Saturday, March 16, 2013

[Article] SXSW Music: Korean Pop With Its Own Special f(x)


F(x) at South by Southwest.
Josh Haner/The New York Times F(x) at South by Southwest.
Mystique does not thrive at South by Southwest. It is very rarely a festival where the polished pop star bestows a slick, remote performance on distant fans and then disappears back behind the veil of celebrity. The clubs where most gigs take place are too small and the stages are too low for that; audience members are close enough to see musicians eye to eye. They can probably run into them backstage, too, loading their own equipment into the van. Even at larger places, the stars don’t get to bring their custom-built stages, lights and sound systems; they play in the existing setups, like the big bumpy back yard of a barbecue place or a generic temporary stage in a warehouse or a vacant lot. Performers also experience the same Texas weather — summery even in March — that audiences do. It’s a kind of leveler; who are you without your gimmicks, and how do your songs really hold up?
But along came f(x), a five-woman group from South Korea — four of them under 21 — that is a female “idol band” from the artificial world of K-pop. On the model of American boy bands like ‘N Sync, idol bands are assembled, trained, choreographed and supplied with material by their management companies.

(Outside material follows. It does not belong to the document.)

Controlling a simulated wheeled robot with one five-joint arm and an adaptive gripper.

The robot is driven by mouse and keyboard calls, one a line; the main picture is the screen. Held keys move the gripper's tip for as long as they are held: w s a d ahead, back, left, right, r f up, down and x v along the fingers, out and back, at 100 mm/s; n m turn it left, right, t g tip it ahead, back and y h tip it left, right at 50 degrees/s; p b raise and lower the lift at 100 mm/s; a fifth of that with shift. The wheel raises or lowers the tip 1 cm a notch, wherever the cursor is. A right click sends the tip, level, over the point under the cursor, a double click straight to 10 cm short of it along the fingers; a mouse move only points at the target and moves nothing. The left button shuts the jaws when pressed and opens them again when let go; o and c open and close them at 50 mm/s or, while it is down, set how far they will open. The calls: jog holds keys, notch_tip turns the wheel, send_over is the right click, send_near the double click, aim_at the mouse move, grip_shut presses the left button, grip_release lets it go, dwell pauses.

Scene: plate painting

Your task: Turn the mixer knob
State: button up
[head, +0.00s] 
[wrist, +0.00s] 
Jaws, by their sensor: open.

F(x) is reportedly one of the more daring idol bands; one of the five women’s costumes was a modified T-shirt from the horror-punk band the Misfits. They have song titles like “Hot Summer,” “Danger” and “Electric Shock,” which were all part of the group’s brief set, sung (in Korean, with English refrains) to prerecorded tracks that closely follow American and European electropop. The group didn’t have its lasers, but it did have video screens. The set was all catchiness and choreography, with lots of angular elbow and shoulder action, like Janet Jackson above the waist; hip motion, not so much. ”Hot Summer” included one move like wiping sweat off the girl’s forehead. The group was impeccable, twitching and twirling and hitting its marks with smiles while an audience full of Korean girls squealed and took photos. SXSW or not, this was pop, and no one wanted idols brought down to earth.